> [EXERCISE BRIEF]
Gather all lines containing the string "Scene" and copy them out.
========
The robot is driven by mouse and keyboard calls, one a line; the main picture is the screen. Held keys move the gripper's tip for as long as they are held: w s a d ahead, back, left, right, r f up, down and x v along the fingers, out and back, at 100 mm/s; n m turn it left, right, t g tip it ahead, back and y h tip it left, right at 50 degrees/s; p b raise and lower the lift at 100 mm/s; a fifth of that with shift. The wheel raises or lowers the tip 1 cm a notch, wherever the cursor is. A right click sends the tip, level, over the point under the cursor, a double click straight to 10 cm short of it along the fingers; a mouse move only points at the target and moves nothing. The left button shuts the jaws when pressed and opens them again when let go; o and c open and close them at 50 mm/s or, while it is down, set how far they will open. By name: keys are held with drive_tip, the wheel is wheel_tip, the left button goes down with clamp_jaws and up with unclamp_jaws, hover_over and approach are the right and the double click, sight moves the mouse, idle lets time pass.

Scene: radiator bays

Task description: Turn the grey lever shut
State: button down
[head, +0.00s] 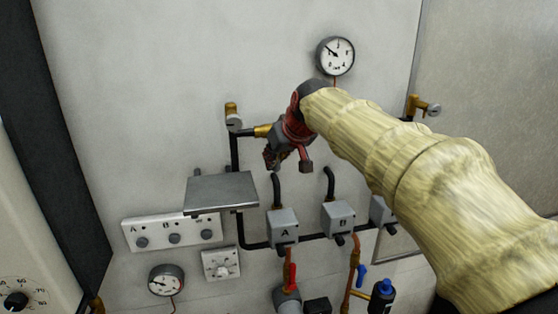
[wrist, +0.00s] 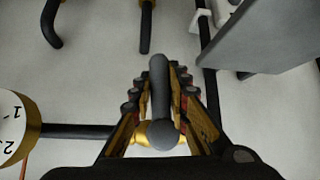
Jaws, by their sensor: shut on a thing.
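The grey lever (wrist: 158,85) is a dark rounded bar that stands out from a brass valve body (wrist: 155,135) in the wrist view. My gripper (wrist: 160,78) has its fingers on both sides of the bar and is shut on it. In the head view my gripper (head: 288,158) is at the wall pipework, by a brass fitting (head: 263,131) on a black pipe. There the lever is hidden behind the gripper, and its exact angle cannot be told.
A grey metal shelf (head: 222,188) juts out left below my gripper and also shows in the wrist view (wrist: 265,38). Boxes A (head: 283,230) and B (head: 338,217) sit below. A gauge (head: 335,56) hangs above. Red (head: 292,275) and blue (head: 361,274) handles are lower down.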

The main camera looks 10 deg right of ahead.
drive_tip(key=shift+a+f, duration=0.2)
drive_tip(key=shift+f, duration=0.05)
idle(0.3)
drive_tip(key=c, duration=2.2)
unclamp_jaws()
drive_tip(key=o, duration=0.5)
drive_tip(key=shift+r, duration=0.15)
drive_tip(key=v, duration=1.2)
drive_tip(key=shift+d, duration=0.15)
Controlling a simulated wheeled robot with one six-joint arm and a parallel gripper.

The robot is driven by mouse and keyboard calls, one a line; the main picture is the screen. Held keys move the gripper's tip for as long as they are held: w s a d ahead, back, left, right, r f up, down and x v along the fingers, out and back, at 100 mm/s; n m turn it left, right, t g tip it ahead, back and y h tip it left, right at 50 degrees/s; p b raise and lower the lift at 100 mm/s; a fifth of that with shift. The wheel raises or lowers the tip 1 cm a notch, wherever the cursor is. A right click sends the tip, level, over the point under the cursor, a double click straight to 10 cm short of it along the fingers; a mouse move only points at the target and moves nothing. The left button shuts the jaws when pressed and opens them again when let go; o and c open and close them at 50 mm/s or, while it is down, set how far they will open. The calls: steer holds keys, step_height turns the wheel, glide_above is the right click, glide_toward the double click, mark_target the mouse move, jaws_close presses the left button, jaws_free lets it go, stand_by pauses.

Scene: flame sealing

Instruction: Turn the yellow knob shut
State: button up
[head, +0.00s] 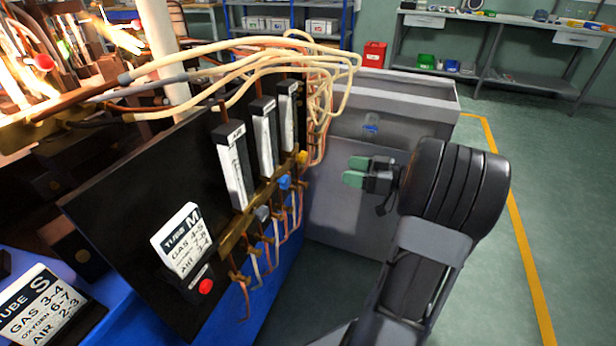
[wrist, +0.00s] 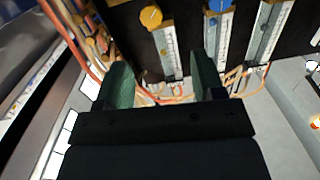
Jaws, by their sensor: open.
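The yellow knob (head: 302,157) sits at the far end of the brass manifold (head: 235,238) on the black panel, below the flow tubes. It also shows in the wrist view as a round yellow cap (wrist: 151,17), beyond my fingertips and between them sideways. My gripper (head: 355,171), with green finger pads, is to the right of the knob, apart from it. Its jaws are open and empty, and a clear gap shows between the fingers (wrist: 162,75) in the wrist view. How far the knob is turned cannot be told.
A blue knob (head: 285,183) and a grey knob (head: 262,214) sit nearer on the same manifold. Looped cream hoses (head: 325,90) hang close by the yellow knob. A grey cabinet (head: 345,215) stands behind my gripper. Flames burn at the upper left.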

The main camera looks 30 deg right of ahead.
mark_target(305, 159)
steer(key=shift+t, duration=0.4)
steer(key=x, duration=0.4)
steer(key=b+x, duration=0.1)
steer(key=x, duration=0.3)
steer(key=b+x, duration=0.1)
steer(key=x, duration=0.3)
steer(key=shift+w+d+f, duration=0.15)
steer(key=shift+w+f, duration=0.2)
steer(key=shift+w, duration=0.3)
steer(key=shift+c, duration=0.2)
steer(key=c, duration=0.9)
========
> [ANSWER TO THE EXERCISE]
Scene: radiator bays
Scene: flame sealing

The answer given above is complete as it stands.